When Snap (NYSE:SNAP) rolled out its redesigned Snapchat out on Feb. 6, it was immediately met with criticism from the general public and celebrities alike. The company initially fought back, saying the changes were here to stay and would be positive for long-term growth.
But as the company prepares to report its earnings this week, it has suddenly decided to backtrack. This has investors worried that Snap has bad news to deliver from the past quarter. Here are four things to look for when the company issues its latest results:
1. Reassurance about Snap's controversial redesign
For the past two earnings calls, CEO Evan Spiegel has assured investors that the redesign would help Snap's long-term growth by simplifying its design, thus making it easier for people to use -- especially for users in older demographics.
When over 1.2 million people signed a petition on Change.org asking Snap to reverse its redesign, Snap responded with a letter explaining that users would get accustomed to the changes and hopefully realize that they were indeed better.
But about two and a half months after its wide release, the redesign is evidently not helping its growth, since Snap has reversed the biggest change that came with it. That had to do with splitting content from friends from the content shared by publishers and celebrities. Users complained that it was harder to find Stories from people. Now, Snap is recombining them.
2. Snap's user growth after the redesign
On the day it rolled out the broader release of its redesigned app, Snap simultaneously surprised investors with a fairly decent fourth-quarter report. The company hit 187 million daily active users (DAUs), topping the 184.2 million expected. Snap attributed the user growth partly to an Android Snapchat app that made for a better user experience.
If publishers on Snapchat aren't happy, then investors definitely won't be happy. Snap relies on publisher content as prime space to run ads, as well as a way to maximize the amount of time users spend on the app. Last year, publishers made over $100 million through the Discover page, up from $58 million in the previous year, according to Snap's fourth-quarter report.
If this report shows signs that both users and publishers are dropping off Snapchat, it won't bode well for shares of the social media company.
3. Snap's ad revenue progress
Snap managed to pleasantly surprise investors last quarter with its total revenue of $285.7 million, topping expectations for $252.9 million.
This was partly due to the success of its auction-based advertising system called "programmatic" that gives ad spots to the highest bidder. On the earnings call, Spiegel said ad impressions were up more than four times year over year and that ad revenue grew 38% from the third quarter.

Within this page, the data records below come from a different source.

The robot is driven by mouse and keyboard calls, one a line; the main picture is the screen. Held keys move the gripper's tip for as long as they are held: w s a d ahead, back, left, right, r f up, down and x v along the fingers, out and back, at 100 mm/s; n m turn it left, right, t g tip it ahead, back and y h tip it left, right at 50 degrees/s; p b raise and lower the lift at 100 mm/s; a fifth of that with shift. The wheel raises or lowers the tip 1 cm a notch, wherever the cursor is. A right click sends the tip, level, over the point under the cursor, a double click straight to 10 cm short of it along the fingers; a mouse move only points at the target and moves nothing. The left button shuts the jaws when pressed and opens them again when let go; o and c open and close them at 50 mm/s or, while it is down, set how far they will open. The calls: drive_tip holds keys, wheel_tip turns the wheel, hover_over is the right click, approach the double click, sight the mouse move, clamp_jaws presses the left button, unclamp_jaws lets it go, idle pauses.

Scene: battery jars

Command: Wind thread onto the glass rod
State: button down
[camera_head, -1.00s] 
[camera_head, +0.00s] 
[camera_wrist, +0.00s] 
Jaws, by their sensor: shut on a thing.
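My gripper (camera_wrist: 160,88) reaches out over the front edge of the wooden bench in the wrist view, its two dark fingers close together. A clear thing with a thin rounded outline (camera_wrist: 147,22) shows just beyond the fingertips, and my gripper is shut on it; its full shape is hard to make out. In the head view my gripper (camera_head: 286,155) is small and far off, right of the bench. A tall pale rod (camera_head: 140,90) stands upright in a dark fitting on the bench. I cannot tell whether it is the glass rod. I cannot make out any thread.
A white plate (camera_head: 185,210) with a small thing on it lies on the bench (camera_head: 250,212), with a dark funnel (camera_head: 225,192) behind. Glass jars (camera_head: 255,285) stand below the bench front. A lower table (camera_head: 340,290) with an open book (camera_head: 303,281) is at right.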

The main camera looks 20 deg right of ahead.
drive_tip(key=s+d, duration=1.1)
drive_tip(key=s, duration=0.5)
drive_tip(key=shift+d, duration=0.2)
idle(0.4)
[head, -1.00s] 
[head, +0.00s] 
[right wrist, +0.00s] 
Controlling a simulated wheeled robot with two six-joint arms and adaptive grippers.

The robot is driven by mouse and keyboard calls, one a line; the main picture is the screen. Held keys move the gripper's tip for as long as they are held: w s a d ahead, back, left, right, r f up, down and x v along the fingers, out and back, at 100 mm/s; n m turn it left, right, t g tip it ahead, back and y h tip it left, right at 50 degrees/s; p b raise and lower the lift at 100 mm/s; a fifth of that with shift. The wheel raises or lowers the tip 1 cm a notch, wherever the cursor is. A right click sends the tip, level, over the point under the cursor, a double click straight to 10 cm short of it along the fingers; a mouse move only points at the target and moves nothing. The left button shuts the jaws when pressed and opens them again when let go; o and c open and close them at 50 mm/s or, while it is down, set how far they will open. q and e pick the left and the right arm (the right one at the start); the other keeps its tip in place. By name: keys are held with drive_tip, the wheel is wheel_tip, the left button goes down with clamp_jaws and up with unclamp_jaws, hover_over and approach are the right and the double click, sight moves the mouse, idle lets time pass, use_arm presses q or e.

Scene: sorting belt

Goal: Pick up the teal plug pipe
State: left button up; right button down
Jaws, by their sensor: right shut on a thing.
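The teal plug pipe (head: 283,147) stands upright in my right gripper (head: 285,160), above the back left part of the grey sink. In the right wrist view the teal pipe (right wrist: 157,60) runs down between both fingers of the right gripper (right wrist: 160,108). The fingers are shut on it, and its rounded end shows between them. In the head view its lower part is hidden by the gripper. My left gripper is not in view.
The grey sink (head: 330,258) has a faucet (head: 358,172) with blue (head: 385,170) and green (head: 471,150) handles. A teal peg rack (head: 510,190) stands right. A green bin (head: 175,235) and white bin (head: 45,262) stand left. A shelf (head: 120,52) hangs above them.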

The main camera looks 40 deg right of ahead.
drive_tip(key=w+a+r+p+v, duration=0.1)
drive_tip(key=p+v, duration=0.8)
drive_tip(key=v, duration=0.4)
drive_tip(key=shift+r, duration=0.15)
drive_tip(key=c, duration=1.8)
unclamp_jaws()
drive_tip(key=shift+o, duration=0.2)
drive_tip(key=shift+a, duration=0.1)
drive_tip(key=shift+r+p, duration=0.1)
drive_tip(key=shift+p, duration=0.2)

Investors will be interested to see whether the redesign or a potential drop in traffic on publishers' posts has affected ad revenue. If so, then Snap will need to reassure investors that recombining friends' posts with publishers' posts will get things back on track.
4. What's the plan with Snap's Spectacles 2.0?

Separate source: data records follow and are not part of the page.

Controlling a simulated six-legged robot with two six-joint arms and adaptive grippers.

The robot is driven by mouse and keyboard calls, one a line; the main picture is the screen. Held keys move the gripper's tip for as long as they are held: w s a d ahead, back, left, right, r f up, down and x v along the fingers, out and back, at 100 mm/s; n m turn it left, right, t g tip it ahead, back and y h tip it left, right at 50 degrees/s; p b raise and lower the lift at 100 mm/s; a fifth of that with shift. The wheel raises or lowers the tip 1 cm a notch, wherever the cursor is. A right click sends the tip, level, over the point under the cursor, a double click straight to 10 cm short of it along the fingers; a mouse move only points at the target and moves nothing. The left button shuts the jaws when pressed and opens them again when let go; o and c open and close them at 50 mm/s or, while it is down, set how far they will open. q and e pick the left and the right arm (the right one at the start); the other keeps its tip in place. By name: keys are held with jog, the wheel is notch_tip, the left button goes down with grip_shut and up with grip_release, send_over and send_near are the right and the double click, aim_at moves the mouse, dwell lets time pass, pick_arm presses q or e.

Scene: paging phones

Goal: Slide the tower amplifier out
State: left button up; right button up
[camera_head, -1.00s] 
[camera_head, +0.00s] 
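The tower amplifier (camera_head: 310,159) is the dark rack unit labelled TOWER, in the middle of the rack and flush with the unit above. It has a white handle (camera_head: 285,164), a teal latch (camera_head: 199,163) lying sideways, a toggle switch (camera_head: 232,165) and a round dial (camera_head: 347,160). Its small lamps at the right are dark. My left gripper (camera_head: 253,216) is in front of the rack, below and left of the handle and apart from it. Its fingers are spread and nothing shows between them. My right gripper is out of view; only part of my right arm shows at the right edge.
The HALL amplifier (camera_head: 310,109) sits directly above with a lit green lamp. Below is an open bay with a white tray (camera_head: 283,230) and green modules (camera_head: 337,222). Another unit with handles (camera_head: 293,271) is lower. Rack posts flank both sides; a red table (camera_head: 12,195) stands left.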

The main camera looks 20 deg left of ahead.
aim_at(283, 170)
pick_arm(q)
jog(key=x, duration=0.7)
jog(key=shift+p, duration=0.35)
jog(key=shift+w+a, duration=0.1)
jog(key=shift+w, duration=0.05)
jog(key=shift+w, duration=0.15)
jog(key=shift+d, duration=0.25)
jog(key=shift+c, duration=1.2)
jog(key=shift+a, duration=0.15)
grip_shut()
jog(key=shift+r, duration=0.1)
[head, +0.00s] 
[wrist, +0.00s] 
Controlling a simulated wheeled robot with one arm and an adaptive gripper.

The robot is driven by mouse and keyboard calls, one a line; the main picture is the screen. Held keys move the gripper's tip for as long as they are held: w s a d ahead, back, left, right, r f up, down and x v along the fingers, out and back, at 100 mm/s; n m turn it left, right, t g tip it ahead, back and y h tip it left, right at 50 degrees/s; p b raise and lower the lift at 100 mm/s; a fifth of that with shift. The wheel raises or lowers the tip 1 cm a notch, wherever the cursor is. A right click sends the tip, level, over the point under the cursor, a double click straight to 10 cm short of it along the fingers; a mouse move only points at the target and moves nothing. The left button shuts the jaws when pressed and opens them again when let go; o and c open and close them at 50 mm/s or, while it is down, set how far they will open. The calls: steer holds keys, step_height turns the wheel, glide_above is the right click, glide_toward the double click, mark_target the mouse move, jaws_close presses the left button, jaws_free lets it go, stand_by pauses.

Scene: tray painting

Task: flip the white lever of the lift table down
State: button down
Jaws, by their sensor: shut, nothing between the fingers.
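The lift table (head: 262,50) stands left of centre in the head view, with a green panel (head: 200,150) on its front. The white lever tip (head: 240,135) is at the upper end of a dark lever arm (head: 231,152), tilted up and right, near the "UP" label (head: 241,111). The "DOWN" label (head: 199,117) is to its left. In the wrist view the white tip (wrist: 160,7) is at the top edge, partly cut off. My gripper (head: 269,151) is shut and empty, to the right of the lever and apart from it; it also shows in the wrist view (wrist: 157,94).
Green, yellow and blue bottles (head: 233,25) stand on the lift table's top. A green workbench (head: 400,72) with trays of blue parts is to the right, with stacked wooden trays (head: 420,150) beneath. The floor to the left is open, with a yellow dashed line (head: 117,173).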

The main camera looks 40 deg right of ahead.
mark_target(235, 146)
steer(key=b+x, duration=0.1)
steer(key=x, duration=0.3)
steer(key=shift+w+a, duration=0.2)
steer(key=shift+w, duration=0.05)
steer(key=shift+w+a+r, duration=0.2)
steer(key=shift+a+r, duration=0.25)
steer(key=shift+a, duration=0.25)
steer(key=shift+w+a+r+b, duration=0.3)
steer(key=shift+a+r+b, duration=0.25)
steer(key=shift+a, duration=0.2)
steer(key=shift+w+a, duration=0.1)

Last and probably least, investors will at the minimum be curious about Snap continuing to push its pet project and sole hardware offering, Snapchat Spectacles.
On April 26, Snap announced an updated version of its video-recording glasses known as Spectacles 2.0 that would cost $149.99. This model will be smaller and water resistant and is said to have better audio and video quality. Spectacles 2.0 will also be able to take still pictures as opposed to just video.

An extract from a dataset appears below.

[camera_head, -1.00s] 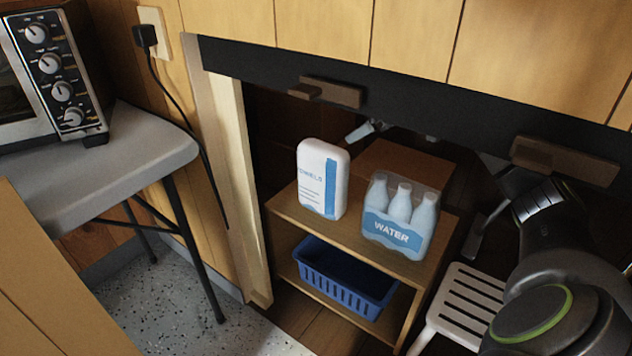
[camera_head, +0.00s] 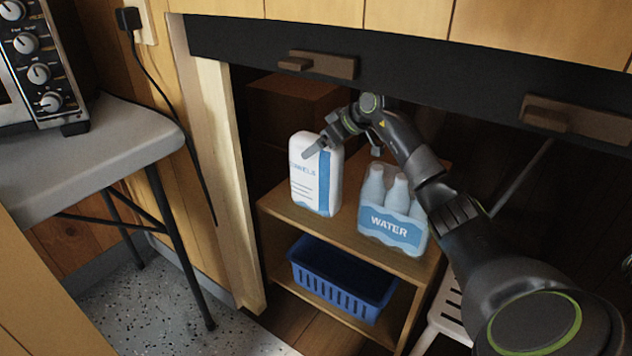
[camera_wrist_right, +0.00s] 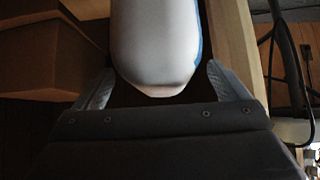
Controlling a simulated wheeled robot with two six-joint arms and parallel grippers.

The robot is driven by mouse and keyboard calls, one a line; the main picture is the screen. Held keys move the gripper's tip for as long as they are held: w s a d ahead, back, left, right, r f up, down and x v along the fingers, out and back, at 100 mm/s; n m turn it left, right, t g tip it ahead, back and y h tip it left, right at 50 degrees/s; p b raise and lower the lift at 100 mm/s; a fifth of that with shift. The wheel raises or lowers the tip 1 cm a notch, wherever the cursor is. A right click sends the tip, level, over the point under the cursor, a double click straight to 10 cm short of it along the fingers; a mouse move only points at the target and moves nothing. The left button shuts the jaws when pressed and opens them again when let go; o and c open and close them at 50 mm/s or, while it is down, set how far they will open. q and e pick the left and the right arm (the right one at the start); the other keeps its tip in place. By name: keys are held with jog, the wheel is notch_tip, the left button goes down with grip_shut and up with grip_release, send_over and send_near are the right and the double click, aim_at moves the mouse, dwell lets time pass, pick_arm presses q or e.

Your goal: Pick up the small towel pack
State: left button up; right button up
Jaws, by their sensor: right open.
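The small towel pack (camera_head: 316,180), white with a blue stripe and "towels" lettering, stands upright on the top shelf of the wooden unit (camera_head: 345,236). My right gripper (camera_head: 338,146) reaches in from the right, at the upper part of the pack. In the right wrist view the pack's white rounded end (camera_wrist_right: 158,55) lies between the two open fingers of the right gripper (camera_wrist_right: 158,85), with gaps showing beside it. The gripper does not hold it. My left gripper is not in view.
A water bottle pack (camera_head: 393,212) stands right of the towels, beneath my right arm. A blue basket (camera_head: 342,280) sits on the lower shelf. A dark beam (camera_head: 440,80) crosses above the opening. A light wooden post (camera_head: 222,170) stands at left, and a white slatted stool (camera_head: 440,318) at lower right.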

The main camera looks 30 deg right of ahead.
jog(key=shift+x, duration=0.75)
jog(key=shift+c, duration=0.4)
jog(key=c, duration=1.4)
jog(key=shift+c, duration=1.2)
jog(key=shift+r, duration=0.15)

The first Spectacles, which launched in late 2016, were originally only available in vending machines in certain cities as a way to drum up demand for the devices. While they caused much excitement at first, they ended up causing Snap to take a nearly $40 million loss. This time around, Spectacles 2.0 were immediately available on Snap's website.
Spiegel has commented that hardware is a fun experiment for the company. Perhaps Snap learned a number of lessons from its first hardware launch that should help it be more successful with Spectacles 2.0.